Dataset section:
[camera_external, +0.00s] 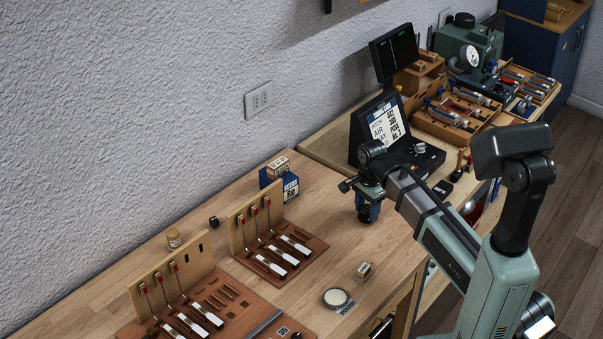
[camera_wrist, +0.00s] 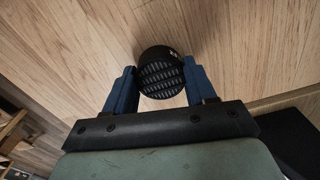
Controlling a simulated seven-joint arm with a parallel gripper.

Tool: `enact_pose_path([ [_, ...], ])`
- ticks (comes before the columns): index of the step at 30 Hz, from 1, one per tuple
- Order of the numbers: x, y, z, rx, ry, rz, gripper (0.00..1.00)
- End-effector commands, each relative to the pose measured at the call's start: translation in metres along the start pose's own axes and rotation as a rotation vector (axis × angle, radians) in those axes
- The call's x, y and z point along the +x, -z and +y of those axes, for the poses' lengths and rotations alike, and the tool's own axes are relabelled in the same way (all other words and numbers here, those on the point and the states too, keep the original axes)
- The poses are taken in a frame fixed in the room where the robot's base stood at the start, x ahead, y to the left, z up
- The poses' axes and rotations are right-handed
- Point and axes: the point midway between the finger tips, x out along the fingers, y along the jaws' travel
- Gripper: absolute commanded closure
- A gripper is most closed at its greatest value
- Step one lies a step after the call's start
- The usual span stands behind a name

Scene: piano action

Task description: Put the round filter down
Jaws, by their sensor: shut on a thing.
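The round filter (camera_wrist: 161,76) is a short black cylinder with a mesh face and small pale lettering on its side. In the wrist view it sits between the two blue fingers of my gripper (camera_wrist: 160,88), which is shut on it. In the external view my gripper (camera_external: 368,210) points down low over the wooden table, near its back right part. The filter is hardly distinguishable there between the fingers. I cannot tell whether it touches the tabletop.
Wooden boards with upright pegs and white-tipped keys (camera_external: 280,250) stand left of my gripper. Blue and tan boxes (camera_external: 283,180) are behind them. A round pale dish (camera_external: 336,298) lies in front. A black case (camera_external: 385,125) stands behind right. Bare wood (camera_external: 335,235) surrounds the gripper.

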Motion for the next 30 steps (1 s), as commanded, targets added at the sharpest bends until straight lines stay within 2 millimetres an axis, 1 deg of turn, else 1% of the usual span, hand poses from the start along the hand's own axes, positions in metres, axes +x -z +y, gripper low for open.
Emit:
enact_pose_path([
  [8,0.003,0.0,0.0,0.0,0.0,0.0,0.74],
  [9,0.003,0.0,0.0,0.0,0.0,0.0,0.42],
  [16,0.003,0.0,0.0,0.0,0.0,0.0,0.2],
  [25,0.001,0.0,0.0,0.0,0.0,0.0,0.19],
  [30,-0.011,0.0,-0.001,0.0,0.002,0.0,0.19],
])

Set task: Isolate each line of the listing above that includes "span". Copy it.

Answer to the problem:
- The usual span stands behind a name
Motion for the next 30 steps (1 s), as commanded, targets added at the sharpest bends until straight lines stay within 2 millimetres an axis, 1 deg of turn, else 1% of the usual span, hand poses from the start along the hand's own axes, positions in metres, axes +x -z +y, gripper low for open.

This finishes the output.